Interrelationships between Language and Literature from Old English to the Modern Period(مقاله علمی وزارت علوم)
حوزه های تخصصی:
Literature is the aesthetic manifestation of language. It is ‘as old as human language and as new as tomorrow’s sunrise.’ This paper explores the interrelationships between language and literature from 600 AD to the present day. The grammar of present-day English is closely related to that of Old English with the same tense formation and word orders. The verse unit is a single line and its organizing device is ‘alliteration’. The range of Chaucer’s English did much to establish English as a national language.

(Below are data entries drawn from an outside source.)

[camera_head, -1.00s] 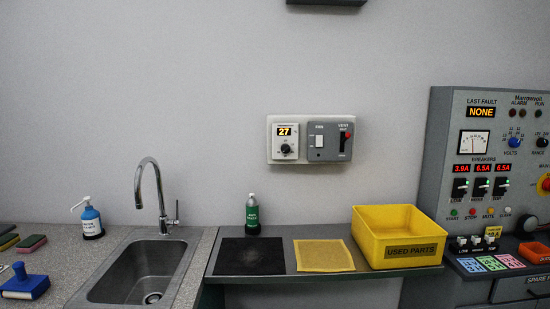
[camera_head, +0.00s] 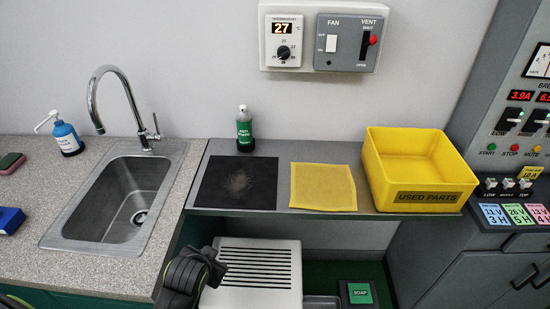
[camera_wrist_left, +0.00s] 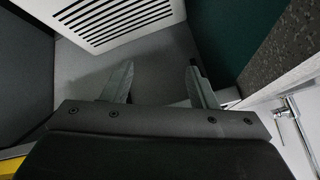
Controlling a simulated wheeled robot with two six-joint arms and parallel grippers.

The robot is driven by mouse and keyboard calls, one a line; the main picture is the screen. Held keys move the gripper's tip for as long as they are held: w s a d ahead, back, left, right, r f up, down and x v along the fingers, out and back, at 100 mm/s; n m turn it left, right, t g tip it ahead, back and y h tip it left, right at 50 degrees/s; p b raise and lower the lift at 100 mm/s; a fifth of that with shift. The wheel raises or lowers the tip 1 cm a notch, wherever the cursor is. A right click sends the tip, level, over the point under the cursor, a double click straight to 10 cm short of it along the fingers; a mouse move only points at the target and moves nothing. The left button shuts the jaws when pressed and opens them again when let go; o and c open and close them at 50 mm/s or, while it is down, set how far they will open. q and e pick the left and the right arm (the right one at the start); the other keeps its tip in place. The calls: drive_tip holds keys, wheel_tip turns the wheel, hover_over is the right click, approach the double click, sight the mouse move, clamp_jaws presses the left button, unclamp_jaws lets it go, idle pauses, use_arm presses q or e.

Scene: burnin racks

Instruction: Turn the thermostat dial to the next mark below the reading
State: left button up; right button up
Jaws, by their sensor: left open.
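The thermostat (camera_head: 269,41) is on the white wall panel at the top of the head view. Its display reads 27. The black dial (camera_head: 284,53) sits below the display, with small marks around it. My left arm shows at the bottom of the head view, low in front of the shelf and well below the dial. My left gripper (camera_wrist_left: 160,85) shows in the left wrist view, its two fingers apart and nothing between them. My right gripper is in neither view.
A fan switch and red-knobbed vent lever (camera_head: 373,40) adjoin the thermostat. The shelf below holds a green bottle (camera_head: 245,130), black mat (camera_head: 238,183), yellow cloth (camera_head: 323,187) and yellow bin (camera_head: 372,177). A sink with a tall faucet (camera_head: 124,95) is left. The wall above the shelf is clear.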

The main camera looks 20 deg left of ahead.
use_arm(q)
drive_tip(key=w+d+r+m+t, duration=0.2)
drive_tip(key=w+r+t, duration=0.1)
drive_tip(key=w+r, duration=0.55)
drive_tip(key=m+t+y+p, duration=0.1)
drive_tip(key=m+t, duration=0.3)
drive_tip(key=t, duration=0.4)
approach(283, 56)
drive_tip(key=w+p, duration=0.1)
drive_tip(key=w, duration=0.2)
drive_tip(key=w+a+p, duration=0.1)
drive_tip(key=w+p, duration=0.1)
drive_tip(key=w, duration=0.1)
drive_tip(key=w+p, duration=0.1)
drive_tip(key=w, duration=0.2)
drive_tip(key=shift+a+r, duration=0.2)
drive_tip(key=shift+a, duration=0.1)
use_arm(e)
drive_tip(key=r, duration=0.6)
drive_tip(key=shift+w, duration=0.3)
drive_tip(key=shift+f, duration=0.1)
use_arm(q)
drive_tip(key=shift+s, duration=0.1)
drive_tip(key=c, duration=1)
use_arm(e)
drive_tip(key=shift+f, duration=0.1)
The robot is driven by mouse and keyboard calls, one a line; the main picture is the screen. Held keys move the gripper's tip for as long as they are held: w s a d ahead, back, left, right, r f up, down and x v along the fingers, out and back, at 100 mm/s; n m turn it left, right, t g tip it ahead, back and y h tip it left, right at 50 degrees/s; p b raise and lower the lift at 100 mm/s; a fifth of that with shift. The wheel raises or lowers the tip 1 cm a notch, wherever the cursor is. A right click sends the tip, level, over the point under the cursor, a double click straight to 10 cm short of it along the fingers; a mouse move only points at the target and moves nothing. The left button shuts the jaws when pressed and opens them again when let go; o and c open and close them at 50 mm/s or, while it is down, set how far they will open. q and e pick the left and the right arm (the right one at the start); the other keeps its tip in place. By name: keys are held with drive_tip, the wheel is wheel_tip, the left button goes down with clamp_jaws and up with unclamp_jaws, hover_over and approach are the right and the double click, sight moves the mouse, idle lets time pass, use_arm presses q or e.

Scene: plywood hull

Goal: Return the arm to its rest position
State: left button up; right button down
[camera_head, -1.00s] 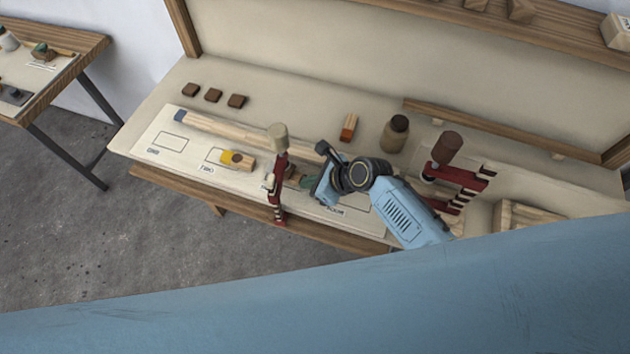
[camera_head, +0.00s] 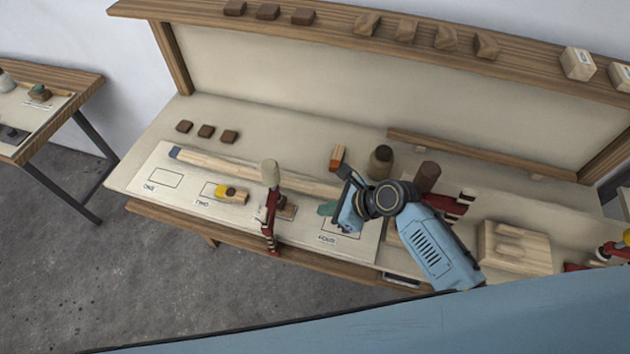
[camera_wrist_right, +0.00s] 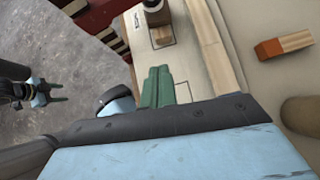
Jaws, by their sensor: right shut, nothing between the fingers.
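My right arm comes in from the lower right in the head view. Its gripper (camera_head: 327,208) has green fingers, is shut and empty, and is over the right part of the white marked board, near the label FOUR. The green fingers also show close up in the right wrist view (camera_wrist_right: 157,87). My left gripper (camera_wrist_right: 48,93) shows small and dark at the left of the right wrist view, over the grey floor; whether its fingers are apart is too small to tell. It is not in the head view.
A red clamp (camera_head: 270,210) stands upright at the bench's front edge, left of my right gripper. A brown bottle (camera_head: 381,162), an orange-ended block (camera_head: 337,157) and a second red clamp (camera_head: 450,207) are close behind or beside it. A wooden block (camera_head: 515,247) is at right.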

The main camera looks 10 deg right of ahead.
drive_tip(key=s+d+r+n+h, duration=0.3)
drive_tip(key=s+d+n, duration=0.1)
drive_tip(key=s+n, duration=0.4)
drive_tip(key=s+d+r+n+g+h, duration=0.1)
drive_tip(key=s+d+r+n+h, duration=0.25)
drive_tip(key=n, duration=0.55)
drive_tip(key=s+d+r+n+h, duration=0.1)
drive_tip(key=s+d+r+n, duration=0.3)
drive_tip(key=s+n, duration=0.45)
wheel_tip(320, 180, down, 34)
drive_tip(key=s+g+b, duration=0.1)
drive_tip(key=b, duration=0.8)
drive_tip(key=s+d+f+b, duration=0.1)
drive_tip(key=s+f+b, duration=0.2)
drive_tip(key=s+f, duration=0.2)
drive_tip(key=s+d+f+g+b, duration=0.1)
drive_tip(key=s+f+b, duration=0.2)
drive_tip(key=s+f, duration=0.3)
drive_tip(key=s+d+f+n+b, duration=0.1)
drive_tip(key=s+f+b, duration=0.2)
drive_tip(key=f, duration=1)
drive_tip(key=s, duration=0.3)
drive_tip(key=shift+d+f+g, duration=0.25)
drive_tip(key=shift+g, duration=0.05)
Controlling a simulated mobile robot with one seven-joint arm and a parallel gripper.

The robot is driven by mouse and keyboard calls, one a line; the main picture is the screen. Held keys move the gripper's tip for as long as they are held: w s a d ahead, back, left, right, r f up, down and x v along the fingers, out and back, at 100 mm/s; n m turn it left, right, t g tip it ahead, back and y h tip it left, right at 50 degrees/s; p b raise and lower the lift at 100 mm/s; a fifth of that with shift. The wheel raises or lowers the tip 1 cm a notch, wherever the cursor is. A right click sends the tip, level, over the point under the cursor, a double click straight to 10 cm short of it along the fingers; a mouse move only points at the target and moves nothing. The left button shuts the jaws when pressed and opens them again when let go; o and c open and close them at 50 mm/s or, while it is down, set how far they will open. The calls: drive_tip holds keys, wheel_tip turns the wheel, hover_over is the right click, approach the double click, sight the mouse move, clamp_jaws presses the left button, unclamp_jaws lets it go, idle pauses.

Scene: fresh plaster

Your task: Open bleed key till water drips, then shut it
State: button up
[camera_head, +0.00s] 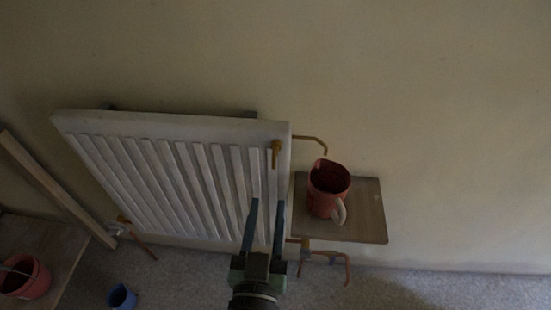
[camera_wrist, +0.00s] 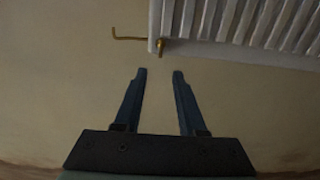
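A white ribbed radiator (camera_head: 170,124) stands against the wall in the head view; its edge also shows at the top of the wrist view (camera_wrist: 250,45). A brass bleed key (camera_head: 276,152) sits near the radiator's upper right corner; it shows in the wrist view (camera_wrist: 160,45) as well. A thin brass pipe (camera_head: 312,139) runs right from that corner and bends down. My gripper (camera_head: 266,207) is open and empty, below the key in the head view. In the wrist view its two fingers (camera_wrist: 159,74) point toward the key and are apart from it. No water drip is visible.
A red mug (camera_head: 328,190) with a pale handle stands on a small wooden shelf (camera_head: 365,225) right of the radiator, below the pipe's end. A wooden plank (camera_head: 55,190) leans at left. A red pot (camera_head: 28,280) and blue cup (camera_head: 122,297) are lower left. Wall at right is clear.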

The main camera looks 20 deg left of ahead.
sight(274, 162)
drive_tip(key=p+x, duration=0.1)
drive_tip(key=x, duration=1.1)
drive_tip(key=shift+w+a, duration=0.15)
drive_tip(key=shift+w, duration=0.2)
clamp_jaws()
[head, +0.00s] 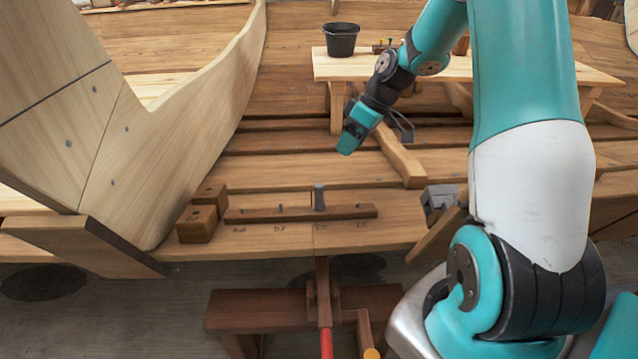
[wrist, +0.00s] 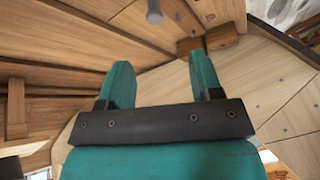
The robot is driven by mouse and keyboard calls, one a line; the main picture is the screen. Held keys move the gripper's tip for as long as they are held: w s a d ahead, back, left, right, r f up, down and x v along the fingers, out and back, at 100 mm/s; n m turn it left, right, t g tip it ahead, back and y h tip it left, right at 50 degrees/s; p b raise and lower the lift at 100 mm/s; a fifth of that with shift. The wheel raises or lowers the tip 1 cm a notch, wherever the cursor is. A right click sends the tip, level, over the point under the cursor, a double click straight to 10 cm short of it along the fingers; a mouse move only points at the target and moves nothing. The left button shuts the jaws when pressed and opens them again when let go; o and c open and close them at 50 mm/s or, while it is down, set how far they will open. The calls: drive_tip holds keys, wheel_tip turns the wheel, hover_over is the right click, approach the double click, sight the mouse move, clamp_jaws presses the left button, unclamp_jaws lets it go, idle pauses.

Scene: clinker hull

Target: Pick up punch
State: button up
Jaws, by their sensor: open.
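A short grey upright cylinder that looks like the punch (head: 319,197) stands at the dark wooden strip (head: 260,214) on the plank bench in the head view. A grey round end (wrist: 154,12), probably the same punch, shows at the top edge of the wrist view, beyond the fingertips. My gripper (head: 352,138) is above and behind the strip, slightly right of the punch and apart from it. In the wrist view my gripper (wrist: 160,75) has its two teal fingers spread, with nothing between them.
Two brown wooden blocks (head: 197,224) sit at the strip's left end. A grey metal object (head: 438,200) is at the bench's right. A black bucket (head: 342,40) stands on a light bench behind. The curved hull planking (head: 165,150) rises at left. Red and yellow handles show below.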

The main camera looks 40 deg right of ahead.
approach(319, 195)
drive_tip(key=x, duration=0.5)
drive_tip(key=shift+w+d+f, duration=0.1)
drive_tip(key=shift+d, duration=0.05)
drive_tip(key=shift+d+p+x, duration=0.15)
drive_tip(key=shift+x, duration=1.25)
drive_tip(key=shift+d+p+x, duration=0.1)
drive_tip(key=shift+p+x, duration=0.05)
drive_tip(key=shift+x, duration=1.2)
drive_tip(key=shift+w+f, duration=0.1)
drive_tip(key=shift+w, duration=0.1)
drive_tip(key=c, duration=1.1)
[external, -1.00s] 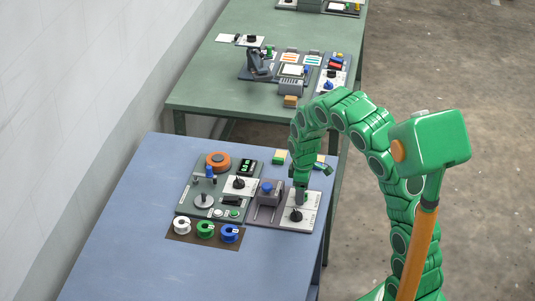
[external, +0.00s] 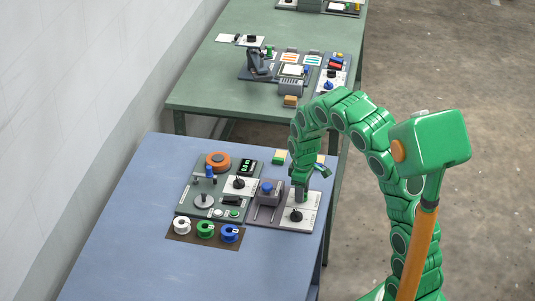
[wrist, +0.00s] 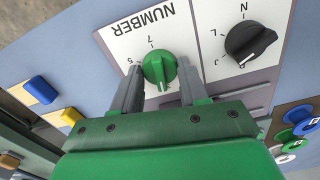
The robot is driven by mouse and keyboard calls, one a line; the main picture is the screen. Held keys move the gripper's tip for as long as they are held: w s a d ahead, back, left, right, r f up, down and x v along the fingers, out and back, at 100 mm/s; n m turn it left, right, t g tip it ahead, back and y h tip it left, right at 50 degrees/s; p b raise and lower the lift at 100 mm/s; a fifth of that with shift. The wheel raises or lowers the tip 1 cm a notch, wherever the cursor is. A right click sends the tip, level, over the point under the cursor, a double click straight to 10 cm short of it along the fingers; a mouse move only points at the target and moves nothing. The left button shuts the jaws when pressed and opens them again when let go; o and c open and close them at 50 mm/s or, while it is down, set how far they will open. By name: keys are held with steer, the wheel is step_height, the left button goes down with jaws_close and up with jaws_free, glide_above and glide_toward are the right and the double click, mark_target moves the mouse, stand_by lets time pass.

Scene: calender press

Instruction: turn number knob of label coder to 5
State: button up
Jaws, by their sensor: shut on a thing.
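The label coder (external: 285,224) is a grey unit with a white-faced panel at the right of the blue table. Its green number knob (wrist: 160,68) sits under the word NUMBER in the wrist view, with a 5 and a 7 readable beside it. The knob's exact pointer setting is hard to tell. My gripper (wrist: 159,72) is shut on the green knob, one grey finger on each side. In the external view my gripper (external: 300,193) reaches down to the panel and hides the knob. A black letter knob (wrist: 250,43) stands beside it.
A blue-topped lever block (external: 267,189) stands left of the panel. A dark board with an orange dial (external: 217,161) is farther left. White, green and blue spools (external: 205,230) lie in front of it. The table's front left is clear.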

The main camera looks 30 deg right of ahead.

The writers of the Elizabethan period reshaped the literary language by borrowing foreign words and by coining new expressions and figures of speech. Shakespeare’s language and modern English have enough in common so that historians consider that they both belong to the same stage in the history of English. Milton attempted to reinvent the English language through his Paradise Lost. The writers of the seventeenth century developed a prose style that could bear the weight of the most serious and complex ideas. Then, the writers of the eighteenth century devoted themselves to developing out a formal, polished, and “correct” style of expression. Wordsworth and Coleridge intended to purify and renew the literary language and make it closer to the everyday speech of the ordinary people. Modernism tried to articulate a representation of the world and the way of seeing it through complexities of mind using the spoken rather than the formal language.